Consider the production of the hit Disney film "Frozen," for example. Duhigg suggests that the creative team succeeded by combining old ideas — princesses and sisters — in new ways. In other words, anyone can learn to be creative if they embrace the power of new perspectives.
'Payoff' by Dan Ariely
Ariely, a behavioral economist and professor at Duke University, is the author of a number of popular books, including "Predictably Irrational." He also publishes a column in The Wall Street Journal in which he answers readers' questions about human behavior.
In "Payoff," Ariely argues that human motivation is a lot more complex than we might believe. Most importantly, money isn't everything.
In fact, getting pizza and compliments can be more motivating than getting a financial bonus. And letting people take ownership of a project and giving them credit for it makes them more inclined to do it well.
'Superbosses' by Sydney Finkelstein
If you're a manager — or if you have hopes of ever becoming one — this book will change the way you think of successful leadership.
Finkelstein, a professor at Dartmouth's Tuck School of Business, says that if you look at the key players within any industry, you'll notice that most of them at some point worked for the same individual.

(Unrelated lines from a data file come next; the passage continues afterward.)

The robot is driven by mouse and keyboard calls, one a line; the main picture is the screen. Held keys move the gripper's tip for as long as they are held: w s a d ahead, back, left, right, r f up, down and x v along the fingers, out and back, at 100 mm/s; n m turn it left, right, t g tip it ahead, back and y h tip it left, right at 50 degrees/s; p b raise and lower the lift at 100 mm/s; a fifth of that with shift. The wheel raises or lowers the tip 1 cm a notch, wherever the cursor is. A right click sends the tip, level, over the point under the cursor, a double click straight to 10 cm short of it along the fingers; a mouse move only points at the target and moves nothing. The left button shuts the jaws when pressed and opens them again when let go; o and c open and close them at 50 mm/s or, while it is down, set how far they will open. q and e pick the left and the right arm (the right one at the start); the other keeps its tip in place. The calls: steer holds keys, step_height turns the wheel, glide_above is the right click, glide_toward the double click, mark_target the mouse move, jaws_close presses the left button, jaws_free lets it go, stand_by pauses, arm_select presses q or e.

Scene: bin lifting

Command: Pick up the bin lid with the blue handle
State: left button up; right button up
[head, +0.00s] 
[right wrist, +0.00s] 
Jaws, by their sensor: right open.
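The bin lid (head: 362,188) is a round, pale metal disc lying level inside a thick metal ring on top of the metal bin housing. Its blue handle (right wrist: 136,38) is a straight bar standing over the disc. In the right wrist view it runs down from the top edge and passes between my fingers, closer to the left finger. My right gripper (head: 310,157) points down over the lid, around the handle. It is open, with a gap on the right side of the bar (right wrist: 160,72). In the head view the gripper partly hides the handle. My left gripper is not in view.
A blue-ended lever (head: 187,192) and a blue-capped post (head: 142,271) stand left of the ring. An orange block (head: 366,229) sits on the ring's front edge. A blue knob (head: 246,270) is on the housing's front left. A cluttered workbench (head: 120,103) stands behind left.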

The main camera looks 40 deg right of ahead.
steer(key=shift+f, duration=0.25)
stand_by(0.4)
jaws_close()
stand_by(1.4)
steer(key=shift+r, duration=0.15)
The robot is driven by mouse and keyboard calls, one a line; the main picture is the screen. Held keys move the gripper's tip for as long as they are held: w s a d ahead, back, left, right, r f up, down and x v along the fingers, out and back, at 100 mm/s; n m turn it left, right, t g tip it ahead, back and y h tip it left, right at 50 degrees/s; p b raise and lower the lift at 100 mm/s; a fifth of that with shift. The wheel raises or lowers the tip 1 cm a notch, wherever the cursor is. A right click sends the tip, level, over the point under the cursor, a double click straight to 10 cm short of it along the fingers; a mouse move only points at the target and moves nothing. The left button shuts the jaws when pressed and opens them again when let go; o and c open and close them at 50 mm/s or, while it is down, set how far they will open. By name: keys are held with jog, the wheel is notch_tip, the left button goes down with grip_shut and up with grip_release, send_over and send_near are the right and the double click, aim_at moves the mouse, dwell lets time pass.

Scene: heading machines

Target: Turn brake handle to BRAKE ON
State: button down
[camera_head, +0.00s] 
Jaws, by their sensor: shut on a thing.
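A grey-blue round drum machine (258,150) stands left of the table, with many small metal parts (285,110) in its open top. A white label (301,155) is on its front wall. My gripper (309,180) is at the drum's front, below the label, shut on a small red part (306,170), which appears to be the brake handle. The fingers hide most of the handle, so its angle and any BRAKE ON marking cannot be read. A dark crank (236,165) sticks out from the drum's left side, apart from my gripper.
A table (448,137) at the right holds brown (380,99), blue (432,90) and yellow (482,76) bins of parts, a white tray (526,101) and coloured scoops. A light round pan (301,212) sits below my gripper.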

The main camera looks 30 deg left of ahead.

Finkelstein calls these individuals — whose ranks include fashion designer Ralph Lauren and Saturday Night Live's Lorne Michaels — "superbosses." They're managers who spawn the next generation of talent by turning their employees into stars.

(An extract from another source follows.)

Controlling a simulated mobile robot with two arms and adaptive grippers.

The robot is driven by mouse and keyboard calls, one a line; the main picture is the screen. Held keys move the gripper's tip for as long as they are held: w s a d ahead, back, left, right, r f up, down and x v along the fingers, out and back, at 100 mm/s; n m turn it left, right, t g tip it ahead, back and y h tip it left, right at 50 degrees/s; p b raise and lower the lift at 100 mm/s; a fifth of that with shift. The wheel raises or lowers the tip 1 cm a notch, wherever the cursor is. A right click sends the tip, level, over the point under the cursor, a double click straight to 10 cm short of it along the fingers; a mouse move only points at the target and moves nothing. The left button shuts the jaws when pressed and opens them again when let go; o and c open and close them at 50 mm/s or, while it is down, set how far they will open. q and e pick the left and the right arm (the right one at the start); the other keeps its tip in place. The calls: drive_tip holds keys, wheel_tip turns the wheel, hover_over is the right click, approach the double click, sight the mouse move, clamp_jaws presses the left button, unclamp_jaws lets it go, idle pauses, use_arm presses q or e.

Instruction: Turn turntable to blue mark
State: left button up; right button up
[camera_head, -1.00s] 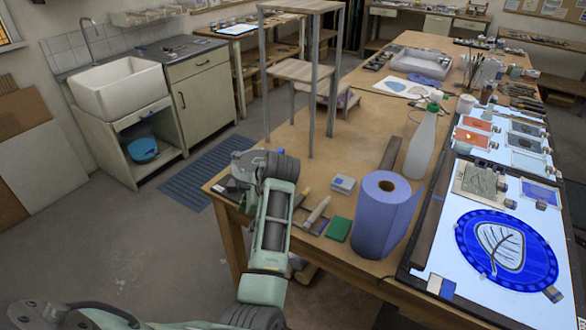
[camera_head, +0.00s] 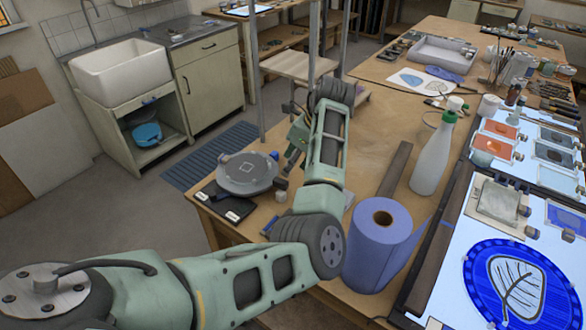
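The turntable (camera_head: 247,172) is a grey round disc with a square outline at its centre. It sits at the near left corner of the wooden table. A small dark blue spot (camera_head: 274,156) shows at its right rim; I cannot tell if this is the blue mark. My left arm comes in from the lower left and reaches over the table. Its dark gripper (camera_head: 294,145) is just right of the turntable, apparently a little apart from it. The fingers are small and partly hidden by the arm, so their opening is unclear. My right gripper is not in view.
A blue paper roll (camera_head: 379,250) and a spray bottle (camera_head: 433,155) stand right of my arm. A shelf stand (camera_head: 299,66) rises behind. A lit panel (camera_head: 455,290) lies at right.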

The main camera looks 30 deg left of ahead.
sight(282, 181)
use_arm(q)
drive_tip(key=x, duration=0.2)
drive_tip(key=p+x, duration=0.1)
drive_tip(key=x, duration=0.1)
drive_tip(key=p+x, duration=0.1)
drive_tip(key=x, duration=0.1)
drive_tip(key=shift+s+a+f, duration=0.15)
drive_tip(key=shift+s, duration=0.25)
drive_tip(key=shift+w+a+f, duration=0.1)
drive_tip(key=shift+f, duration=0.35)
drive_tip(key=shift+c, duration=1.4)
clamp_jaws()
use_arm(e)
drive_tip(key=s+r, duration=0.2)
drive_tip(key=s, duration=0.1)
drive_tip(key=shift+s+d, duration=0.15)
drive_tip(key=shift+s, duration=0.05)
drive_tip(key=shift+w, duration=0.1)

The book's main argument is that any manager can become a superboss by developing the key traits and behaviors that Finkelstein outlines, like fearlessness, authenticity, and not being afraid to let a great employee go.
'Why We Work' by Barry Schwartz
Schwartz makes an argument similar to Ariely's: Human motivation is about more than just money.
And you can harness the power of intrinsic motivation — or people's desire to do a good job for the sake of doing a good job — to get better work from your employees.
Talented teachers show up to classrooms and are given ultra-detailed lesson plans to follow every day — lesson plans that leave little to no room for creativity and autonomy. Teachers are instructed to "teach to the test," or the standardized exam at the end of the school year. Their performance is measured — and their compensation determined — largely based on their students' scores on those tests.
Schwartz calls this system "assembly-line education" and says that it's "the antithesis of smart job design" and job performance.
'Designing Your Life' by Bill Burnett and Dave Evans
Burnett and Evans are professors in the design program at Stanford University; together they teach a course by the same name as the book.
The idea behind both the course and the book is to help people apply the principles of design thinking— a strategy for improving on a product or experience — to their personal and professional lives.
Let's say you're feeling unfulfilled at work. Before you jump ship or resign yourself to a life of misery, the authors suggest keeping what they call a "Good Time Journal." You keep track of your daily activities and which you enjoy the most, and try to redesign your current or next gig so you do more of what you love.
The authors also recommend an exercise called "Odyssey Plans," in which you map out different potential lives for yourself. The point is to realize that your life could take you in many different directions — and you could be happy in each one.
'Pivot' by Jenny Blake
In "Pivot," career coach and former Googler Jenny Blake guides readers through the steps required to make a career change. It could be a big one — starting your own business — or a small one — taking on new responsibilities in your current role.
If there's anyone who gets how intimidating it can be to make a career change, it's Blake. She started out on the AdWords product training team at Google; then helped launch Google's Career Guru program; then left Google after publishing her first book, "Life After College," to start a business based on her blog and book.
Blake puts a fresh spin on old ideas. For example, you should network — but you can do it in a less-gross way by "drafting," or asking people if you can help with any work overflow they don't have resources to handle.
The main thing to know about Blake's pivot plan is that it involves a lot of careful planning and introspection — so even if the final outcome doesn't look exactly the way you imagined it, presumably you won't wind up broke, unemployed, or regretful.